Show the output of a $(shell xx ) command also on stdout

Question

I have an external program creating the a bunch of files. These files are prerequisites to my targets. At the moment I call it as follows:

# build the external resouce and create a the file filelist.txt
VHDL_SOURCES += $(shell make -C $(SCRIPT_PATH) > $(SCRIPT_PATH)/log; cat $(BUILD_PATH)/filelist.txt)

This works fine. My variable VHDL_SOURCES contains all source files mentioned in filelist.txt. The drawback of this approach is that I can not see the output of the called script. As it takes a long time to run, it would be great to see on the stdout whats going on.

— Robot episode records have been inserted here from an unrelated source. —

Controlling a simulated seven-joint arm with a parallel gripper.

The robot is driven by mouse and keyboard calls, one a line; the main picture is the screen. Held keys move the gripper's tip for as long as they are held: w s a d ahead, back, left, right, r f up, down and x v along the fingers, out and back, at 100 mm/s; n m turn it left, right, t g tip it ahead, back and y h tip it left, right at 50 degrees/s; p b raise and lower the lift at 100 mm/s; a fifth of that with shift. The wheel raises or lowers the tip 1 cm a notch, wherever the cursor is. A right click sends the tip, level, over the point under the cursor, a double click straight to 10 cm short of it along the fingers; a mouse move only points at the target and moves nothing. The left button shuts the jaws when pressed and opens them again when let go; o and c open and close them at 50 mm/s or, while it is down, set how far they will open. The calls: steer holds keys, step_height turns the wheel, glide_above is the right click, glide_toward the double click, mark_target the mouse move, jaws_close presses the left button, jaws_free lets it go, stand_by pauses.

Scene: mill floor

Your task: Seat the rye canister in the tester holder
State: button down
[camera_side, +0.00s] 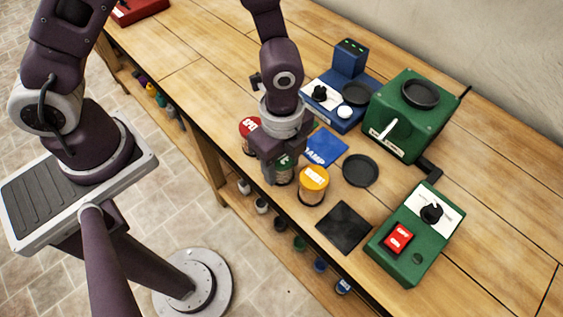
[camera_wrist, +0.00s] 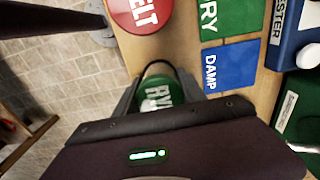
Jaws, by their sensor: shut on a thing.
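The rye canister has a green lid marked RYE and shows in the wrist view (camera_wrist: 158,92). In the side view its green lid and clear side (camera_side: 285,172) show between my fingers. My gripper (camera_side: 281,168) is shut on it from above, with a finger at each side in the wrist view. It is upright in the canister row near the table's front edge; I cannot tell whether its base touches the table. The blue tester (camera_side: 335,107) stands at the back, with a dark round holder (camera_side: 356,93) on top. The holder looks empty.
A red-lidded canister (camera_side: 249,125) and an orange-lidded canister (camera_side: 313,184) stand close on either side. Behind are a blue DAMP card (camera_side: 326,147) and a green card (camera_wrist: 229,14). A black disc (camera_side: 360,170), black mat (camera_side: 343,228), green mill (camera_side: 408,125) and switch box (camera_side: 417,238) lie right.

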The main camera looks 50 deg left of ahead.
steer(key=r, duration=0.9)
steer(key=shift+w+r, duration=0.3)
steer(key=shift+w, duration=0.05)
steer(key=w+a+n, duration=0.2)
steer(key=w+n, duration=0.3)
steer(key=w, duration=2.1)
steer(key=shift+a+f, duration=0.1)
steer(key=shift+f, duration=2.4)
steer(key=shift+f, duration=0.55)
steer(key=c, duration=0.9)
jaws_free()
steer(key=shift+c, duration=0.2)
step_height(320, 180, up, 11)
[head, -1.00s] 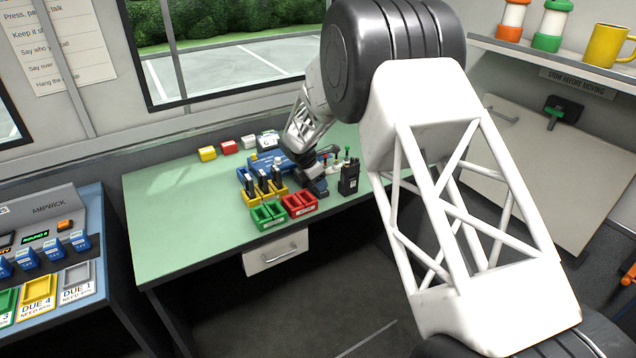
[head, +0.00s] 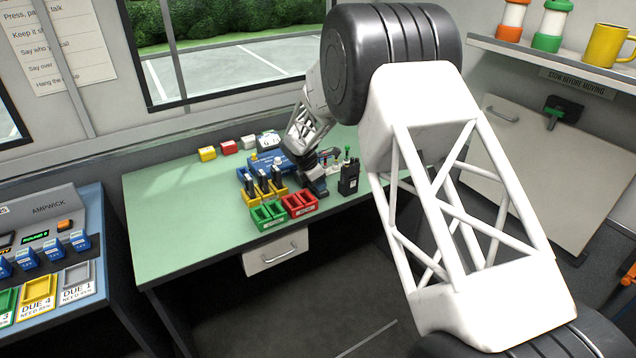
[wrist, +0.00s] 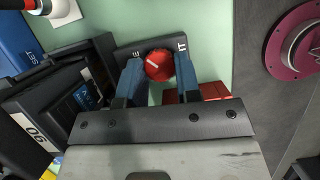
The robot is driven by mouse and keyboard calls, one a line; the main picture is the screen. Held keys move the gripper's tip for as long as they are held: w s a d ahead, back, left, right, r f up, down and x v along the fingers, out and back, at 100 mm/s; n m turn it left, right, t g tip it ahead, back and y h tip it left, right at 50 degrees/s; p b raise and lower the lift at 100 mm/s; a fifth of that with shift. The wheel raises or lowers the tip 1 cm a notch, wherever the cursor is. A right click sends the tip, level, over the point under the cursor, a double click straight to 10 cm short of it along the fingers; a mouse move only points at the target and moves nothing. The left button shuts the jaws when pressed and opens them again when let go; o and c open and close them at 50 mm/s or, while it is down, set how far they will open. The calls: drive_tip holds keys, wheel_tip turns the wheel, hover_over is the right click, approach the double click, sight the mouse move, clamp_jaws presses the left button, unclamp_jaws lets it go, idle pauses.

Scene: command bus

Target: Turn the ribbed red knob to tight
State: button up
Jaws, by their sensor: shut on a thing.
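The ribbed red knob (wrist: 159,65) shows in the wrist view between the two blue fingers of my gripper (wrist: 158,75). The fingers are shut on its sides. A white mark on the knob's face points to the upper left. The knob sits in front of a dark plate (wrist: 150,46) with pale letters, only partly readable, at its left and right ends. In the head view my gripper (head: 314,184) is low over the green bench, and the knob is hidden there behind the gripper and arm.
Red trays (head: 299,206) and green trays (head: 268,217) lie nearby on the bench (head: 180,235). The bench's left part is clear.

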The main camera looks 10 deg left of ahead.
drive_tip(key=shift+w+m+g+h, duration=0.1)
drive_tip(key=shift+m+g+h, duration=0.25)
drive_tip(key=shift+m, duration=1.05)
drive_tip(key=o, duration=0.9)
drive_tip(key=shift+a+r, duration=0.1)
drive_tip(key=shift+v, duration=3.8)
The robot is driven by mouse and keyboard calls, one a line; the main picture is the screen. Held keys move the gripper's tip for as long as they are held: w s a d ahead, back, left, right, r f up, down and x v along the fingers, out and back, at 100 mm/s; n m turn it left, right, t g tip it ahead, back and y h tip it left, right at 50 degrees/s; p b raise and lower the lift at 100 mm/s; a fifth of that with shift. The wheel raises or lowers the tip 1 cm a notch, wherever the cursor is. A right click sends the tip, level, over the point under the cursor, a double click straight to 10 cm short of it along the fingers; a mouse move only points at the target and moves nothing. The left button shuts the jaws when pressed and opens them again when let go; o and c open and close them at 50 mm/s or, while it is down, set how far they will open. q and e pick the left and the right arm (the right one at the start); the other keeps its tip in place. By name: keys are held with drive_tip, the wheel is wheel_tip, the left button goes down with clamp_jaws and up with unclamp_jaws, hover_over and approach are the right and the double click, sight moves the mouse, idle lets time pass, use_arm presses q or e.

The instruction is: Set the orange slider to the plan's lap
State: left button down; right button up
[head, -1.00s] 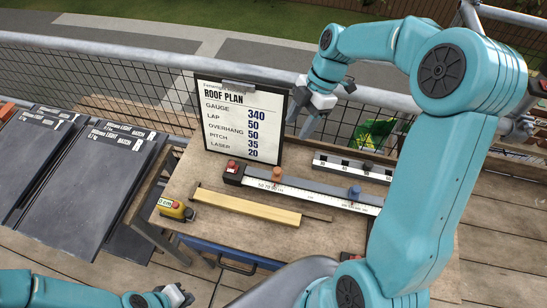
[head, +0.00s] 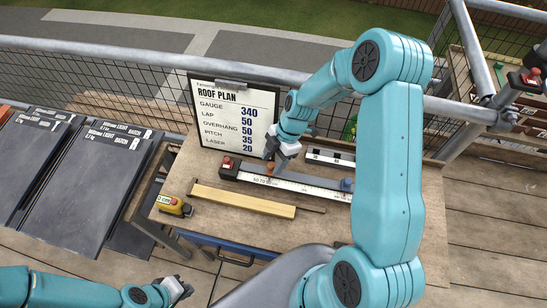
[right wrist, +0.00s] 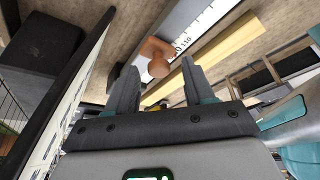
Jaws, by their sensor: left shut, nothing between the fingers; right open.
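The orange slider (head: 270,168) sits near the left end of the white scale rail (head: 300,187) on the bench. It also shows in the right wrist view (right wrist: 158,62), a round knob on a rail, between and beyond the fingertips. My right gripper (head: 276,156) is open just above the slider; its fingers (right wrist: 158,85) hold nothing. A blue slider (head: 346,185) is at the right part of the rail. The roof plan board (head: 235,112) reads gauge 340, lap 50, overhang 50, pitch 35, laser 20. My left gripper (head: 182,288) is shut and empty at the lower left, off the bench.
A yellow wooden batten (head: 243,200) lies in front of the rail. A yellow tape measure (head: 173,205) is at the bench's left. A black-and-white marked bar (head: 330,157) lies behind the rail. Dark tiles (head: 80,185) stack at the left.

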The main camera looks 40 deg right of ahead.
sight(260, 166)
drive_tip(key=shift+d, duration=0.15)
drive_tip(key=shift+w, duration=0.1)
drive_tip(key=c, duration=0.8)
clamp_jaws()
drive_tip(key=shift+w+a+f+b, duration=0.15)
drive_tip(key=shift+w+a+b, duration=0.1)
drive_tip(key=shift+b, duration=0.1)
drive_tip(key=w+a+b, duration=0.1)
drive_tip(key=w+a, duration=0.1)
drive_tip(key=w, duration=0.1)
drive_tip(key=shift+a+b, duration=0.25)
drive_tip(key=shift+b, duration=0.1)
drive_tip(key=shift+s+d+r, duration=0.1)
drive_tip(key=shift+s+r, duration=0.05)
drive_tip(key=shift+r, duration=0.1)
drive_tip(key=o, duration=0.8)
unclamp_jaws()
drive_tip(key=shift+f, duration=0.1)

Is there a way to show what is moved (and therefore hidden) to $(SCRIPT_PATH)/log at the moment?

Answer 1

Everything from $(shell ...) stdout goes into its result. You cannot let it go to stdout, and then take some other stdout as a function result.

You can redirect the script's output to stderr. This may or may not be suitable, depending on how you use your makefile.

Let me suggest a more dramatic change.

Calling recursive make from $(shell) is a sign of an overcomplicated process. Let's at least make it idiomatic: let's generate an included makefile with a proper value. This will rebuild it if it's not present.

include $(BUILD_PATH)/filelist.mk

$(BUILD_PATH)/filelist.mk:
     # A normal recursive call. Its output goes to stdout.
     make -C $(SCRIPT_PATH)
     # Assuming that filelist.txt can only include a list of 
     # existing files, and no malicious injected code.
     echo "define VHDL_SOURCES" > $@
     cat $(BUILD_PATH)/filelist.txt >> $@
     echo "endef" >> $@

• Bonus: if you can set a proper dependencies for filelist.mk, it will only be rebuilt when these dependencies change.

• If you want it to always rebuild (which is probably not necessary), make it phony:

  .PHONY: $(BUILD_PATH)/filelist.mk
  

• After the file is generated, make will restart its run with the new included file.